# Goal
From the line containing "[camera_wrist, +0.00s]" to the last line of the data below, copy everything exactly and nothing else; pictures stay out.
┌──
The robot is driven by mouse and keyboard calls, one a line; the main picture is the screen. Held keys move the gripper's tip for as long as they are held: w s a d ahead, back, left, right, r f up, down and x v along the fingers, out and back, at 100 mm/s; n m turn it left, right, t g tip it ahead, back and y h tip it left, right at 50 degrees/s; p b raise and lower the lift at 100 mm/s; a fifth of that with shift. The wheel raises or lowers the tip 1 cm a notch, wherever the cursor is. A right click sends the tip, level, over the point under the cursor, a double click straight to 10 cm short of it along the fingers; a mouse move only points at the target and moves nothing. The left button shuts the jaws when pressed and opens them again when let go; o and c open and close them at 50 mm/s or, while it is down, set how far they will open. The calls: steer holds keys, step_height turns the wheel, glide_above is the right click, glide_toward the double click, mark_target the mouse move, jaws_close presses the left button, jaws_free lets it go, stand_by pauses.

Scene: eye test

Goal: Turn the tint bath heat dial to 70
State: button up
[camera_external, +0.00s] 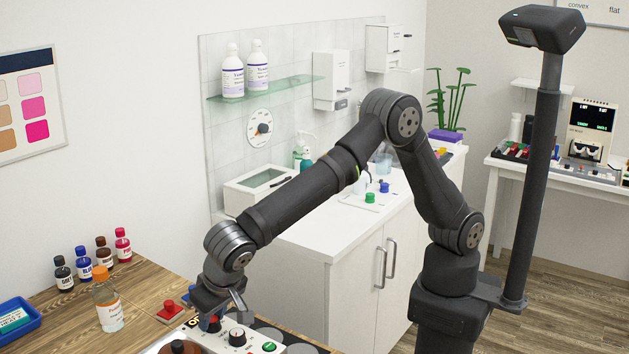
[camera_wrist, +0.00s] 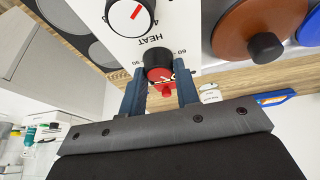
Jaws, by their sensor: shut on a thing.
└──
# Exercise solution
[camera_wrist, +0.00s] 
Jaws, by their sensor: shut on a thing.

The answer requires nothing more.